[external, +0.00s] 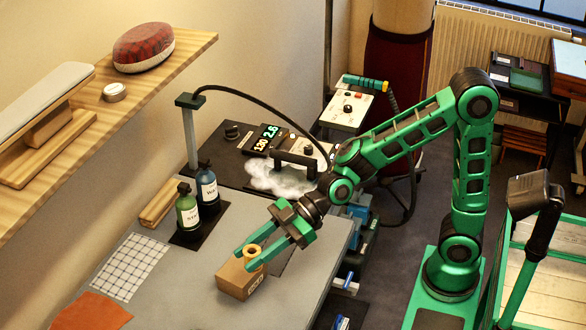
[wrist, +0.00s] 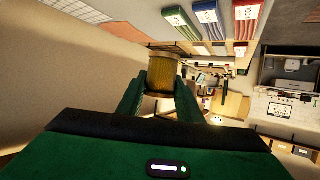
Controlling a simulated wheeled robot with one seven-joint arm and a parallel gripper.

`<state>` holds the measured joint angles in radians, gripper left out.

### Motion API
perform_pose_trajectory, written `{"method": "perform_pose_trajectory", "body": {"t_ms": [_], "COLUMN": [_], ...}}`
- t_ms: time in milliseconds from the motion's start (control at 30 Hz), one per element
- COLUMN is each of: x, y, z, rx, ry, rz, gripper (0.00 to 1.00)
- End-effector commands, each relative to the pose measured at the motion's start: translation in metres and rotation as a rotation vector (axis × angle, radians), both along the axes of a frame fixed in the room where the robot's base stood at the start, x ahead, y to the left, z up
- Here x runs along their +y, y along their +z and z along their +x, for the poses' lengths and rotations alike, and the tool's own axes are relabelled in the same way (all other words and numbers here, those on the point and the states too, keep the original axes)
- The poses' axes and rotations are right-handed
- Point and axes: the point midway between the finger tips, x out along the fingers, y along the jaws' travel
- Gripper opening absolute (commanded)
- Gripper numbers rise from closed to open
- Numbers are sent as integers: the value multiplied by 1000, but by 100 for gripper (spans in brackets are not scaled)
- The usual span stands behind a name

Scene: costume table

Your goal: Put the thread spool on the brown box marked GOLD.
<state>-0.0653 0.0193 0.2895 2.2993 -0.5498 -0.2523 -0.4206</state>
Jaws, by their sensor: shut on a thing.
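The thread spool (external: 251,250) is golden yellow with a paler rim. My green gripper (external: 254,259) is shut on it, one finger on each side. The wrist view also shows the spool (wrist: 162,74) between my two fingers (wrist: 160,92). The spool is over the top of the box in the external view. I cannot tell whether it touches the box. My fingers hide part of the box top.
Two bottles, green (external: 187,211) and blue (external: 207,188), stand on a dark mat behind the box. A white grid sheet (external: 130,266) and an orange cloth (external: 92,312) lie to the left. A wooden shelf (external: 190,48) overhangs at upper left. Grey table is clear around the box.

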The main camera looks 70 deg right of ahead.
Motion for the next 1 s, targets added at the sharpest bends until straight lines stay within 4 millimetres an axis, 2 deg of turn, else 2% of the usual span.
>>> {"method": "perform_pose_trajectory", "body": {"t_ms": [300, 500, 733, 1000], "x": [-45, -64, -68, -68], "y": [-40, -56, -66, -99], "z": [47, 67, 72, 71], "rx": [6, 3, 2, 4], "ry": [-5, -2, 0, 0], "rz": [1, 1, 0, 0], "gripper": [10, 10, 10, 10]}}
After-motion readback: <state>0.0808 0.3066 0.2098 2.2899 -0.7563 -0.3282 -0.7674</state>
---
Transcribe all the lines above exactly, apart from the pictures.

[external, +0.00s] 
[wrist, +0.00s] 
Controlling a simulated wheeled robot with one seven-joint arm and a parallel gripper.

`<state>` holds the measured joint angles in radians, gripper left out.

### Motion API
perform_pose_trajectory, written `{"method": "perform_pose_trajectory", "body": {"t_ms": [_], "COLUMN": [_], ...}}`
- t_ms: time in milliseconds from the motion's start (control at 30 Hz), one per element
- COLUMN is each of: x, y, z, rx, ry, rz, gripper (0.00 to 1.00)
- End-effector commands, each relative to the pose measured at the motion's start: translation in metres and rotation as a rotation vector (axis × angle, radians), both along the axes of a frame fixed in the room where the robot's base stood at the start, x ahead, y to the left, z up
- Here x runs along their +y, y along their +z and z along their +x, for the poses' lengths and rotations alike, and the tool's own axes are relabelled in the same way (all other words and numbers here, those on the point and the states too, keep the original axes)
- The poses' axes and rotations are right-handed
- Point and axes: the point midway between the finger tips, x out along the fingers, y along the jaws' travel
- Gripper opening absolute (commanded)
- Gripper numbers rise from closed to open
- Numbers are sent as integers: the value multiplied by 1000, but by 100 for gripper (spans in brackets are not scaled)
- The usual span stands behind a name

Scene: costume table

Your goal: Put the thread spool on the brown box marked GOLD.
<state>-0.0653 0.0193 0.2895 2.2993 -0.5498 -0.2523 -0.4206</state>
Jaws, by their sensor: shut on a thing.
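The thread spool (external: 251,250) is golden yellow with a paler rim. My green gripper (external: 254,259) is shut on it, one finger on each side. The wrist view also shows the spool (wrist: 162,74) between my two fingers (wrist: 160,92). The spool is over the top of the box in the external view. I cannot tell whether it touches the box. My fingers hide part of the box top.
Two bottles, green (external: 187,211) and blue (external: 207,188), stand on a dark mat behind the box. A white grid sheet (external: 130,266) and an orange cloth (external: 92,312) lie to the left. A wooden shelf (external: 190,48) overhangs at upper left. Grey table is clear around the box.

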The main camera looks 70 deg right of ahead.
Motion for the next 1 s, targets added at the sharpest bends until straight lines stay within 4 millimetres an axis, 2 deg of turn, else 2% of the usual span.
>>> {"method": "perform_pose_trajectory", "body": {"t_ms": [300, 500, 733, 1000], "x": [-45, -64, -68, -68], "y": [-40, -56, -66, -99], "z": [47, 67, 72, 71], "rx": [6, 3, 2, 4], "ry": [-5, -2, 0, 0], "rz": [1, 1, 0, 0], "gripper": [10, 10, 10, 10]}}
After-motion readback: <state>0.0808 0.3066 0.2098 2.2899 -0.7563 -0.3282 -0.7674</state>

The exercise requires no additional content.